The FCC voted Thursday (Jan. 29) at its public meeting to propose fining AT&T over $600,000 for failure to comply with some wireless licenses, but not without some unusual procedure that signaled the ongoing partisan divide over process and transparency.
AT&T brought the failures to the commission voluntarily. Although the facts were not in dispute, the Republican members only concurred after they said they did not get information about the proposed fine until the 11th hour and had issued with the proposal to increase the base fine by over 400% due to what the FCC said was its egregiousness and given AT&T’s ability to pay, which is one factor the FCC uses to boost fines. FCC chairman Tom wheeler countered that the Republicans had failed to engage until late in the process and had no room to complain.

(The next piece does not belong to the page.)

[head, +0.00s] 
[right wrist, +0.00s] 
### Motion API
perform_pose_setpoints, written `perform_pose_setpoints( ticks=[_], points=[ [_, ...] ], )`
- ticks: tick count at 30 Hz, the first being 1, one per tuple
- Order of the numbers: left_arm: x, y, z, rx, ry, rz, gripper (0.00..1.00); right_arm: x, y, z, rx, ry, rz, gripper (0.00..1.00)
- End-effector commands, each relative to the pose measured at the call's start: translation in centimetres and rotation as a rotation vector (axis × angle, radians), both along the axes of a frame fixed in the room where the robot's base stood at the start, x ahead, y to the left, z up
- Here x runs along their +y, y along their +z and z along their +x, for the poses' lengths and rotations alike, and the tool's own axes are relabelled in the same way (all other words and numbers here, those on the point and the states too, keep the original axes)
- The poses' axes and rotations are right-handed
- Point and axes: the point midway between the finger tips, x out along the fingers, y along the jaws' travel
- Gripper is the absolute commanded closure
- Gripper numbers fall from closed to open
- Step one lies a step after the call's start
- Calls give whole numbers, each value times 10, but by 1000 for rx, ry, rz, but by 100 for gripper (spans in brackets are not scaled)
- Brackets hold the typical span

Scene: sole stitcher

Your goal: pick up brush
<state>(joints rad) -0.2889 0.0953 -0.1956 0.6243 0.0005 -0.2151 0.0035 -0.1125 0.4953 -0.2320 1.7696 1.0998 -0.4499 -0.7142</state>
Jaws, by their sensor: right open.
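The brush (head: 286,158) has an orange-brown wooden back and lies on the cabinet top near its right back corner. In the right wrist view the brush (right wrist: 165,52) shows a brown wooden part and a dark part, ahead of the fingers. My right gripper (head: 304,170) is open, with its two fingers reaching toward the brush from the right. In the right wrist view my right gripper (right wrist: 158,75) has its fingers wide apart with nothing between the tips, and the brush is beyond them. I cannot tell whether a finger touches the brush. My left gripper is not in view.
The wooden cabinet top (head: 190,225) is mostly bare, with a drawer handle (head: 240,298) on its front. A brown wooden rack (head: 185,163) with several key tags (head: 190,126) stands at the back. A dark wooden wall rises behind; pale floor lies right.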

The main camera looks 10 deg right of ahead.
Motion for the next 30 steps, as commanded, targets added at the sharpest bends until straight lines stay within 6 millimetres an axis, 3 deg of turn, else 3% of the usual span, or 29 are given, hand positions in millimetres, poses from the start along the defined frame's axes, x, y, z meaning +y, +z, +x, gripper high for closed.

In fact, the Republicans had not recorded a vote by the meeting's start, which prompted the unusual step of voting on the item before revealing at the meeting what it was about. FCC votes at public meetings are usually the formal acknowledgement of tallies that have already been recorded before the meeting starts.
Ultimately the vote was 5-0 with two concurrences. Commissioner Ajit Pai said that once he did get the information--which was only the day before the meeting--he felt there was sufficient justification to issue the notice of apparent liability.
But both he and commissioner Michael O'Rielly signaled they had not previously received enough specificity on the violations to cast a vote.
AT&T took issue with boosting the base fine from a little over $100,000 to over $600,000.
“The NAL adopted today stems from a review AT&T voluntarily conducted of 691 microwave licenses acquired from other entities between 2009 through 2012 undertaken to determine if any FCC records needed to be updated," said an AT&T spokesperson. "The vast majority of the licenses reviewed required no updates. The results of the review were voluntarily reported to the FCC and filings were made in ULS to modify and update Commission records as appropriate. The majority of the updates filed were considered ‘minor’ modifications under the Commission rules, updates that were as simple as correcting the longitude or latitude of a site or changing contact information. We strongly disagree that this conduct merits a proposed forfeiture of over $600,000, particularly when that amount is based largely on bureau penalty multipliers for conduct deemed willful, repeated and egregious.
“We will carefully review the NAL when it is released and respond as appropriate.”